STATED PROBLEM:
Filter the records below down to lines containing "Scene".

SUPPLIED MATERIAL:

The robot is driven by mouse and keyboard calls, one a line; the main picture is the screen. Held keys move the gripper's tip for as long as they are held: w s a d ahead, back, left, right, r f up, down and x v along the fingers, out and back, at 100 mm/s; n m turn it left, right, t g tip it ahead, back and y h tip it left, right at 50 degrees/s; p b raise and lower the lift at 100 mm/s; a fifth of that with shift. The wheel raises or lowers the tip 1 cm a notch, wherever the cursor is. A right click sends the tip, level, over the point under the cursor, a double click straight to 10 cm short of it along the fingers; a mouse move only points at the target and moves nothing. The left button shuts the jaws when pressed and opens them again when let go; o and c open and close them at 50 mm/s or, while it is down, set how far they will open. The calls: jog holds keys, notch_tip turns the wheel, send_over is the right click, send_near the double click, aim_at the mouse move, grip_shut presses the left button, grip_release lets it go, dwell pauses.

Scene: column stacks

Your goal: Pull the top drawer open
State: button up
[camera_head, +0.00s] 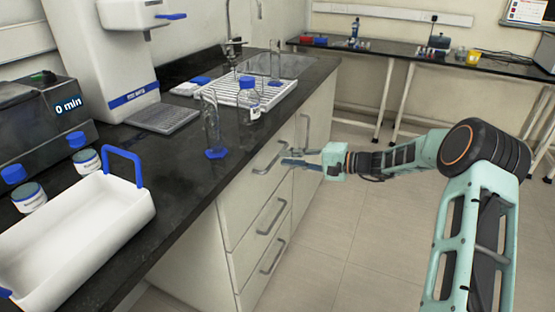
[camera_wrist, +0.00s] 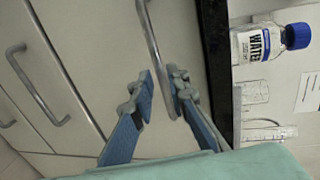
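The top drawer (camera_head: 240,208) is in the white cabinet under the black counter and looks shut. Its grey bar handle (camera_head: 258,169) shows just left of my gripper (camera_head: 290,157) in the head view. In the wrist view the top drawer (camera_wrist: 100,40) lies beside the dark counter edge, and its handle (camera_wrist: 152,40) runs down between the fingertips. My gripper (camera_wrist: 160,80) is open, with one blue finger on each side of the handle's near end. A gap shows on the left side; I cannot tell whether the right finger touches the handle.
Lower drawers with handles (camera_head: 270,215) sit beneath. A cabinet door handle (camera_head: 305,131) is just right of the drawers. On the counter stand a glass cylinder (camera_head: 212,125), a water bottle (camera_head: 249,100) and a white tray (camera_head: 150,208). The floor in front is clear.

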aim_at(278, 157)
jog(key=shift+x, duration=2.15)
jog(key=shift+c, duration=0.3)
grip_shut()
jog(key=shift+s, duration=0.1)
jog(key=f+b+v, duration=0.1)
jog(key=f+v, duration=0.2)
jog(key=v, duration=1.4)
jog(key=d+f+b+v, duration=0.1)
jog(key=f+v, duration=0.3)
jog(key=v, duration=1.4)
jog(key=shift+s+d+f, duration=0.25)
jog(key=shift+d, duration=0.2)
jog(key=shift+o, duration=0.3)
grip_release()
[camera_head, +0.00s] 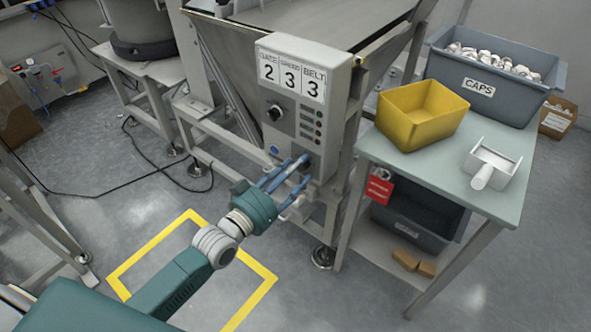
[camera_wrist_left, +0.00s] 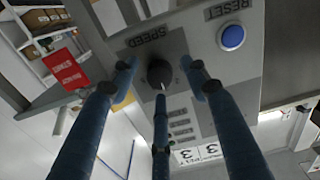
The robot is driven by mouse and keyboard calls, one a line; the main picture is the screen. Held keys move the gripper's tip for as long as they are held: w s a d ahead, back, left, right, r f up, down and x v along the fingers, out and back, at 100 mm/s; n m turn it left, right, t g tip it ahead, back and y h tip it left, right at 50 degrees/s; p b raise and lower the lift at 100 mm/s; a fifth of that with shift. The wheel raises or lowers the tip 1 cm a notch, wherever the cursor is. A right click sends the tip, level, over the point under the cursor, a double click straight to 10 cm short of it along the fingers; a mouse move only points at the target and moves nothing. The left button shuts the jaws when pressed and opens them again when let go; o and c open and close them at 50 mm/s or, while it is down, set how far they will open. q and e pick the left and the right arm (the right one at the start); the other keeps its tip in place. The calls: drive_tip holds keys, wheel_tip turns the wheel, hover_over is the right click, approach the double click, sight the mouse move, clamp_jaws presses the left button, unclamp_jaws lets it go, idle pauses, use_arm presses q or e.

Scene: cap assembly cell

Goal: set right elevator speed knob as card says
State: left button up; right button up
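The control box (camera_head: 305,110) carries a white card (camera_head: 291,77) showing 2, 3, 3 under small labels; the right one reads BELT. In the left wrist view the dark speed knob (camera_wrist_left: 158,71) sits under an upside-down SPEED label. Its light pointer mark faces the picture's bottom. My left gripper (camera_head: 299,169) reaches the lower part of the box, mostly covering this knob in the head view. In the wrist view its three blue fingers are spread around the knob, with gaps visible; contact cannot be told. My right gripper is out of view.
Another dark knob (camera_head: 274,111) sits higher on the box. The blue reset button (camera_wrist_left: 232,37) is beside the speed knob. To the right, a table (camera_head: 440,175) holds a yellow bin (camera_head: 422,121), a grey caps bin (camera_head: 500,100) and a white scoop (camera_head: 490,165). A red tag (camera_head: 379,189) hangs there.

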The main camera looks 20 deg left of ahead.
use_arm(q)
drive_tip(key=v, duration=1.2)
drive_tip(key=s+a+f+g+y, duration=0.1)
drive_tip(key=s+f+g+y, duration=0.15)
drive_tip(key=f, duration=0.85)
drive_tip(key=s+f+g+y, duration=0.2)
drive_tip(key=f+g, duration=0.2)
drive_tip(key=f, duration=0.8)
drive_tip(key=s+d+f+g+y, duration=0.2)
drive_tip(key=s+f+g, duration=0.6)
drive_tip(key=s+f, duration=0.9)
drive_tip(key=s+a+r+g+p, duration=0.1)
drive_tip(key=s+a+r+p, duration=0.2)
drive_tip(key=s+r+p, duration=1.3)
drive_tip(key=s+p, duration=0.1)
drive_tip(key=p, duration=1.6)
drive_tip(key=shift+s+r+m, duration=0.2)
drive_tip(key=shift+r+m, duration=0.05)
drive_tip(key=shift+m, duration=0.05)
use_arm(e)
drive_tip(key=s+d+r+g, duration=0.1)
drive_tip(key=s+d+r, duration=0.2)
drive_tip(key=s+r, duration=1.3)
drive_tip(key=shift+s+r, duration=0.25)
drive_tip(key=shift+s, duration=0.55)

RESPONSE TO THE TASK:
Scene: column stacks
Scene: cap assembly cell

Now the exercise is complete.